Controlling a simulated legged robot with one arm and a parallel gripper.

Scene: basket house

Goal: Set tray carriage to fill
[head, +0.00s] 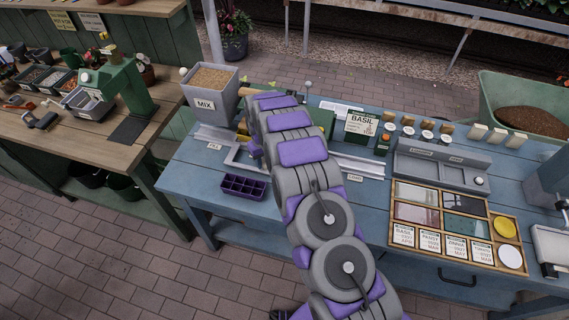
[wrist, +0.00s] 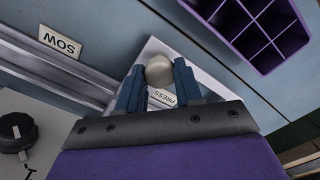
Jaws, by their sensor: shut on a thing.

Short problem
Give back word for word the lines from the one containing "Goal: Set tray carriage to fill" through the final line of the data above. Pictures are to be left out.

Response to this task
Goal: Set tray carriage to fill
[head, +0.00s] 
[wrist, +0.00s] 
Jaws, by their sensor: shut on a thing.

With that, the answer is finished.